Finding the best approach was a series of trial-and-error experiments that sometimes took unexpected turns, Black said. For instance, unlike Southampton’s blueprint, Silica operates in four dimensions (the physical voxel plus phases of light) as opposed to five.
“That’s counterintuitive, but going four was better than five,” Black said. The decision improved energy efficiency and the overall capacity for packing in denser datasets, he added.
From your kitchen to libraries
Silica is also primarily borosilicate glass, a material found in most kitchens. It’s the stuff most Pyrex products are made of and the semi-transparent cover for oven doors.
Kazansky called the choice of material a “pragmatic engineering choice,” adding that he was “impressed by the scalability—the use of multi-beam writing and closed-loop feedback demonstrates a clear path toward industrial throughput.”
Chon also noted that Silica reflected a remarkable “amalgam” of numerous, smaller advances in optical engineering that “packs a whole lot of different, modern-day technologies for fast recording, reading, archival storage, and so on.”

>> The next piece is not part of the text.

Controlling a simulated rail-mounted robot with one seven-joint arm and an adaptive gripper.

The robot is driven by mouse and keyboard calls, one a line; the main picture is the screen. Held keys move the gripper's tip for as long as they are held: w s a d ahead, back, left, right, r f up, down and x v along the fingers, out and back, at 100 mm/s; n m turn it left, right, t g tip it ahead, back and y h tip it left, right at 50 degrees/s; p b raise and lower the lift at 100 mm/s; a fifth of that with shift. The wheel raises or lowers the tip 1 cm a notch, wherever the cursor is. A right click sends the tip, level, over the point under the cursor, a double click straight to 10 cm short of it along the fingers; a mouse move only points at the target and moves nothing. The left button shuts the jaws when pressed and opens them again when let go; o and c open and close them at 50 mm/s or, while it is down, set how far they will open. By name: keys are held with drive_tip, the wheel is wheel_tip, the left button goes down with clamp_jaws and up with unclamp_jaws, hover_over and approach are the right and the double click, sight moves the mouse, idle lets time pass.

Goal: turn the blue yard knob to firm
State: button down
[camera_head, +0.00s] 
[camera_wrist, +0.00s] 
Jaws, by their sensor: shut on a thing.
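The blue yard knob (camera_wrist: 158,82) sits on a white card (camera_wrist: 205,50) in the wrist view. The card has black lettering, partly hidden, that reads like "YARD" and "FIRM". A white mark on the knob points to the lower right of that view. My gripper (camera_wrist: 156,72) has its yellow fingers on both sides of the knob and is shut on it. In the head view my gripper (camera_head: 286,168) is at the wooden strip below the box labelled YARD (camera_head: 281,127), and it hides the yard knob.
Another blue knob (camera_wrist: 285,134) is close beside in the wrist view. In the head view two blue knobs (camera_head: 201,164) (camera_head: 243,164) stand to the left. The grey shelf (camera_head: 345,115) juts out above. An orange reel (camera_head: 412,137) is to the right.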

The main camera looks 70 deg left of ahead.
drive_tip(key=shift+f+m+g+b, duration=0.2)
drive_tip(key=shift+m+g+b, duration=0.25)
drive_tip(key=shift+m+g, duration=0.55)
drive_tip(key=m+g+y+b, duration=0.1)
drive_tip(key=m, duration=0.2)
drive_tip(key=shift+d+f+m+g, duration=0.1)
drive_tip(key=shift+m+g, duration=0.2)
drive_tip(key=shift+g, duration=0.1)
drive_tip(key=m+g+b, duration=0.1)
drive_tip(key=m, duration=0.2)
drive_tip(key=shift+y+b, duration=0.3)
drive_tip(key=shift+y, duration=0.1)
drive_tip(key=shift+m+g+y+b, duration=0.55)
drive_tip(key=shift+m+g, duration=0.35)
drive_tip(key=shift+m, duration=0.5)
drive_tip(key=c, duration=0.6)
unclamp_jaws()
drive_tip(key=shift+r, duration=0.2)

Looking to the future of data
“One of the things that we’ve done with our research is effectively we have removed all of the scientific challenges—now, it’s only about the laser,” Black said. Given the relative simplicity of the modification technique, the remaining challenges lie mostly with the femtosecond lasers, which Black believes should see advances soon.
Already, however, the durability of Silica should offer huge benefits for researchers, engineers, and more, especially as we live in an era of information overload.
With Silica, users “can write the data into the glass, and then once it’s done, then it’s done—there’s no ongoing cost,” Black said. “And when we talk to people, that’s actually a really big change. This will change the way we think about keeping data and archival preservation.”